Mais je vins tout-à-coup à penser ceci: que dirait le mari, s'il pouvait voir la chaste main qui lui fut si chère, froide tout-à-l'heure, attiédie maintenant par les pleurs et les baisers d'un jeune homme inconnu? Dans son épouvante indignée, n'aurait-il pas lieu de croire que je suis l'amant clandestin de sa femme qui vient, plus aimant et plus fidèle que lui, exhaler sur ce corps adoré un désespoir shakespearien? Désabusez donc ce malheureux!.. Mais n'a-t-il pas mérité de subir l'incommensurable torture d'une erreur pareille?.. Lymphatique époux! laisse-t-on arracher de ses bras vivants la morte qu'on aime!..

Addio! addio! bella Sposina abbandonata! umbra dolente! adesso, forse, consolata! perdonna ad un straniero le sue pie lagrime sulla tua pallida mono.
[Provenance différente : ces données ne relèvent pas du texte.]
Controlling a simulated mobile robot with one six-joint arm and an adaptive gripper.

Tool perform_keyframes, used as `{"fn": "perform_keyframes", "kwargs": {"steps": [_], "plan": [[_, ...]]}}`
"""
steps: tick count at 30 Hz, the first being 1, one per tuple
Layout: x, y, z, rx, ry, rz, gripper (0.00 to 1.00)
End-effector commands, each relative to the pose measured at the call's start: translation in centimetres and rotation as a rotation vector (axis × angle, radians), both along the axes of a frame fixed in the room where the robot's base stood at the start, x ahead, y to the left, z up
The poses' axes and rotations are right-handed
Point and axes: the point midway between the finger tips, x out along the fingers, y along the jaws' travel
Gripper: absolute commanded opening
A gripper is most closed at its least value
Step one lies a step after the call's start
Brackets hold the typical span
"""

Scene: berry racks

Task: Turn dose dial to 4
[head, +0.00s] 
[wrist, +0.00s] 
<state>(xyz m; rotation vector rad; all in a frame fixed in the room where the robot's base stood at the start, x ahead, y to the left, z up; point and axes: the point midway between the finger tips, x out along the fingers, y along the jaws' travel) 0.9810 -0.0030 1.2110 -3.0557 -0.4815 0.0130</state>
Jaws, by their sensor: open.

Almen, colui, non ignora l'amore ostinato e la religione della beltà!

Et je sortis tout bouleversé.

Ah ça mais, si je compte bien, voici la quatrième histoire cadavéreuse que je me permets d'introduire dans ces deux volumes! Les belles dames qui me liront, s'il en est qui me lisent, ont le droit de demander si c'est pour les tourmenter que je m'entête à leur mettre ainsi de hideuses images sous les yeux. Mon Dieu non! Je n'ai pas la moindre envie de les troubler de cette façon, ni de reproduire l'ironique apostrophe d'Hamlet. Je n'ai pas même de goût très prononcé pour la mort; j'aime mille fois mieux la vie. Je raconte une partie des choses qui m'ont frappé, il se trouve dans le nombre quelques épisodes de couleur sombre, voilà tout. Cependant je préviens les lectrices, qui ne rient pas quand on leur rappelle qu'elles finiront aussi par faire cette figure là, que je n'ai plus rien de vilain à leur narrer, et qu'elles peuvent continuer tranquillement à parcourir ces pages, à moins, ce qui est très probable, qu'elles n'aiment mieux aller faire leur toilette, entendre de mauvaise musique, danser la Polka, dire une foule de sottises et tourmenter leur amant.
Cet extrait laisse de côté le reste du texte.